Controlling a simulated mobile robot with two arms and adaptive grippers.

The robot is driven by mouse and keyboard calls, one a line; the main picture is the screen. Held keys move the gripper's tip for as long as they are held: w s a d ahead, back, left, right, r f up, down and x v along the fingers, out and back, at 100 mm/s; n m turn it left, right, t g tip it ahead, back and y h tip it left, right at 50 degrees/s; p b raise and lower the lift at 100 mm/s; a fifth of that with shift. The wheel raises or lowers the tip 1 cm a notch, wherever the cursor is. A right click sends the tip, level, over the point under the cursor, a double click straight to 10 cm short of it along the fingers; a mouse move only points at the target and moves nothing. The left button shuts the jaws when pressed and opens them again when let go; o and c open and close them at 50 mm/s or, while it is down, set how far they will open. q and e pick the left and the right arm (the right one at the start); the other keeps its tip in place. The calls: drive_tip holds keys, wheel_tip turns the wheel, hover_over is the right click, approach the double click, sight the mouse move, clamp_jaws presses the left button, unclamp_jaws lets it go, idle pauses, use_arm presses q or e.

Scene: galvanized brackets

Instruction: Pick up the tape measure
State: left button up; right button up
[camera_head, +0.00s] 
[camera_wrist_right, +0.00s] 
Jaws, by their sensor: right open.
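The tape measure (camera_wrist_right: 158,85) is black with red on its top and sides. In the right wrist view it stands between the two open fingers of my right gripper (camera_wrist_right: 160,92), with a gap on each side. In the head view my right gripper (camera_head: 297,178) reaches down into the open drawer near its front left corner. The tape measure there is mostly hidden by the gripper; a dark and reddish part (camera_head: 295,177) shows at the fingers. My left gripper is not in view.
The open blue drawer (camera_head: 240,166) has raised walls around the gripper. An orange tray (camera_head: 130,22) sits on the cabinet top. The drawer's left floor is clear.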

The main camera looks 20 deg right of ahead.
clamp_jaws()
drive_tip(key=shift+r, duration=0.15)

□ □ □

### To do
Extract all of the data shown above without alteration.

### Task output
Controlling a simulated mobile robot with two arms and adaptive grippers.

The robot is driven by mouse and keyboard calls, one a line; the main picture is the screen. Held keys move the gripper's tip for as long as they are held: w s a d ahead, back, left, right, r f up, down and x v along the fingers, out and back, at 100 mm/s; n m turn it left, right, t g tip it ahead, back and y h tip it left, right at 50 degrees/s; p b raise and lower the lift at 100 mm/s; a fifth of that with shift. The wheel raises or lowers the tip 1 cm a notch, wherever the cursor is. A right click sends the tip, level, over the point under the cursor, a double click straight to 10 cm short of it along the fingers; a mouse move only points at the target and moves nothing. The left button shuts the jaws when pressed and opens them again when let go; o and c open and close them at 50 mm/s or, while it is down, set how far they will open. q and e pick the left and the right arm (the right one at the start); the other keeps its tip in place. The calls: drive_tip holds keys, wheel_tip turns the wheel, hover_over is the right click, approach the double click, sight the mouse move, clamp_jaws presses the left button, unclamp_jaws lets it go, idle pauses, use_arm presses q or e.

Scene: galvanized brackets

Instruction: Pick up the tape measure
State: left button up; right button up
[camera_head, +0.00s] 
[camera_wrist_right, +0.00s] 
Jaws, by their sensor: right open.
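The tape measure (camera_wrist_right: 158,85) is black with red on its top and sides. In the right wrist view it stands between the two open fingers of my right gripper (camera_wrist_right: 160,92), with a gap on each side. In the head view my right gripper (camera_head: 297,178) reaches down into the open drawer near its front left corner. The tape measure there is mostly hidden by the gripper; a dark and reddish part (camera_head: 295,177) shows at the fingers. My left gripper is not in view.
The open blue drawer (camera_head: 240,166) has raised walls around the gripper. An orange tray (camera_head: 130,22) sits on the cabinet top. The drawer's left floor is clear.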

The main camera looks 20 deg right of ahead.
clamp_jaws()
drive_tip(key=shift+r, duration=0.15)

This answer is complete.